The European Commission task force paper on guiding principles for the dialogue on Irish issues reflects our priorities, including the complex issue of the Border. The paper makes it clear that it is the UK's responsibility to propose workable solutions and to take the policy decisions needed to deliver on the shared objective of avoiding a hard border. It is welcome, therefore, that the UK has made a commitment to protect the Good Friday Agreement, maintain the common travel area and avoid any physical infrastructure at the Border. While the EU understands that this commitment is sincere, it must be backed up with workable solutions which take account of the complexities presented by the UK's decision to leave the European Union.
It is essential for the UK to commit to concrete ways that ensure a hard border is avoided. These must include addressing the risks presented by any regulatory divergence from the rules of the EU Internal Market and customs union. Detailed work is ongoing to map out the co-operation on a North-South basis on the island of Ireland on which we rely and which relies on EU laws and policies.
This work has underlined the need to avoid the risks presented by any regulatory divergence from the rules of the EU Single Market and customs union in order that North-South co-operation can continue in a meaningful way.

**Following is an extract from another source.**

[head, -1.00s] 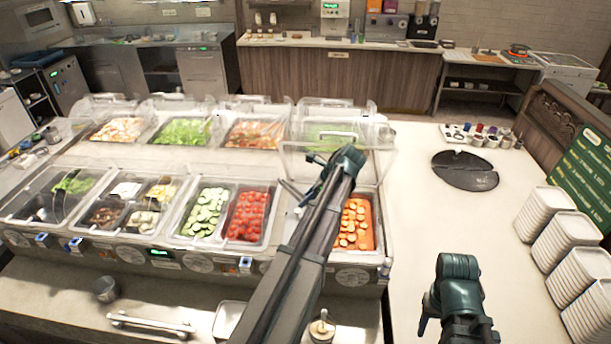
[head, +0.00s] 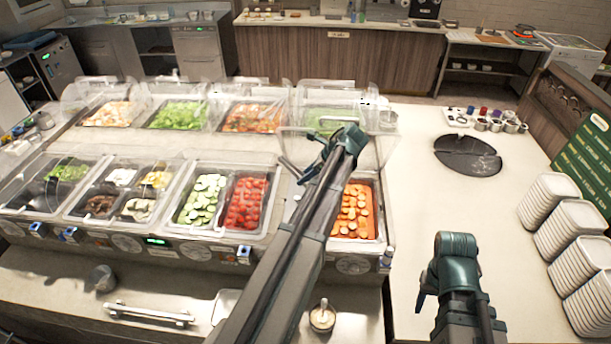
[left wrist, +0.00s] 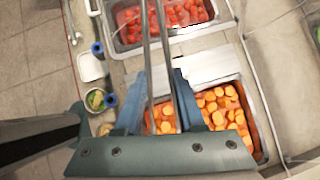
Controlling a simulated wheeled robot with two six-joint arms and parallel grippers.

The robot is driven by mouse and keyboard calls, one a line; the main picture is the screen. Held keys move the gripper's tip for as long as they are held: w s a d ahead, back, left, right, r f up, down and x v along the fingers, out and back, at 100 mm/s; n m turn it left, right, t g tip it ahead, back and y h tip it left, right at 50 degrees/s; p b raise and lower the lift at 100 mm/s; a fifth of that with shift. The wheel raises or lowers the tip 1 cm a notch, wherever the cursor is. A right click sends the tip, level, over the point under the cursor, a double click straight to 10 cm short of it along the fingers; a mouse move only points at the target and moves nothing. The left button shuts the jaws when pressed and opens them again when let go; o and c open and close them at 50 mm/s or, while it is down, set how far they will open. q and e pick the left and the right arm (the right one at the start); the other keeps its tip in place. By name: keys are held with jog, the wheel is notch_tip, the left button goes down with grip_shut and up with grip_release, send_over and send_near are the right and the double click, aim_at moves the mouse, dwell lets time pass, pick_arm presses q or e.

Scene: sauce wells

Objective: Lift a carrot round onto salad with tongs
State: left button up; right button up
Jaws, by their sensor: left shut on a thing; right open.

In Brussels, the Secretary of State for Northern Ireland recognised the fact that Northern Ireland needed bespoke solutions and that it had unique circumstances which needed answers. He also confirmed that Britain would be leaving the customs union and that Northern Ireland would not be separated from the rest of Britain in that context. That is all the more reason we need to explore some of the ideas that have come from the British side around customs union partnerships. It would be a lot easier if Britain and Northern Ireland applied the same solution to solve our Border issue but in the absence of that, we have a problem and this will require bespoke and unique solutions for Northern Ireland.